> **PROBLEM**
Keep only the lines from the top of the listing through the one with "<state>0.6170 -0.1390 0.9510", and reproduce them unaltered.

> **DATA SEGMENT**

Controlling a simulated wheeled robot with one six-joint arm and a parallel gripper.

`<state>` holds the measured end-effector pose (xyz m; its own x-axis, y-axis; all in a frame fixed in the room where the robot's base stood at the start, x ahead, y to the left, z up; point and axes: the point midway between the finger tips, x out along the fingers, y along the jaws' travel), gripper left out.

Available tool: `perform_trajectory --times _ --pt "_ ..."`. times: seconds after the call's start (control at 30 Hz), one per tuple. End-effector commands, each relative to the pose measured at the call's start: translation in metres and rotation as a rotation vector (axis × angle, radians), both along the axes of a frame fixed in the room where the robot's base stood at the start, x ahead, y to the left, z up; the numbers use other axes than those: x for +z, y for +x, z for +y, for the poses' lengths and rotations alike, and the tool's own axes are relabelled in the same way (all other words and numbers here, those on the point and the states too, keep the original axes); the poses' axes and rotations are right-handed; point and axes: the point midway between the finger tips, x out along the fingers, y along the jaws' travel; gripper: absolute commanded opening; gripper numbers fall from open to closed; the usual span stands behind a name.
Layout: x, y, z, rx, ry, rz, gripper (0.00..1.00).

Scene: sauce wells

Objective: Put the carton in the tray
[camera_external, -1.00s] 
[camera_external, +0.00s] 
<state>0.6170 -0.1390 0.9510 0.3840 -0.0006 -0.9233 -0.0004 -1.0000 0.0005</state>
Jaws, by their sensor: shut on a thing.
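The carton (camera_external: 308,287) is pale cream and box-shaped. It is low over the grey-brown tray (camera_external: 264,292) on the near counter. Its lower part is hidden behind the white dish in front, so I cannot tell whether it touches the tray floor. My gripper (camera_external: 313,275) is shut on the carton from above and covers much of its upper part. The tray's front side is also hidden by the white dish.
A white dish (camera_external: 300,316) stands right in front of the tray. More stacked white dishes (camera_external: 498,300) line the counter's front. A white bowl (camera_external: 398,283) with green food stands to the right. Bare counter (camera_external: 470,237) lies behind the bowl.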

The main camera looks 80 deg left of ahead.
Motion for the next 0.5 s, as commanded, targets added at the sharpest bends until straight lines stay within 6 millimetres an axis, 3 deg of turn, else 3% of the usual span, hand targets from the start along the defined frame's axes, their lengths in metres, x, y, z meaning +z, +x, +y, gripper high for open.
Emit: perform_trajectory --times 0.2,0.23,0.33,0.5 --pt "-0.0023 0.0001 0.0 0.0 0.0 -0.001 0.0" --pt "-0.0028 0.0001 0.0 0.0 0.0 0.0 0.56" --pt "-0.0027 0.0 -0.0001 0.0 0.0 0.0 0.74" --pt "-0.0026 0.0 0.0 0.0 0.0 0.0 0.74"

> **THE RESULT**
Controlling a simulated wheeled robot with one six-joint arm and a parallel gripper.

`<state>` holds the measured end-effector pose (xyz m; its own x-axis, y-axis; all in a frame fixed in the room where the robot's base stood at the start, x ahead, y to the left, z up; point and axes: the point midway between the finger tips, x out along the fingers, y along the jaws' travel), gripper left out.

Available tool: `perform_trajectory --times _ --pt "_ ..."`. times: seconds after the call's start (control at 30 Hz), one per tuple. End-effector commands, each relative to the pose measured at the call's start: translation in metres and rotation as a rotation vector (axis × angle, radians), both along the axes of a frame fixed in the room where the robot's base stood at the start, x ahead, y to the left, z up; the numbers use other axes than those: x for +z, y for +x, z for +y, for the poses' lengths and rotations alike, and the tool's own axes are relabelled in the same way (all other words and numbers here, those on the point and the states too, keep the original axes); the poses' axes and rotations are right-handed; point and axes: the point midway between the finger tips, x out along the fingers, y along the jaws' travel; gripper: absolute commanded opening; gripper numbers fall from open to closed; the usual span stands behind a name.
Layout: x, y, z, rx, ry, rz, gripper (0.00..1.00).

Scene: sauce wells

Objective: Put the carton in the tray
[camera_external, -1.00s] 
[camera_external, +0.00s] 
<state>0.6170 -0.1390 0.9510 0.3840 -0.0006 -0.9233 -0.0004 -1.0000 0.0005</state>

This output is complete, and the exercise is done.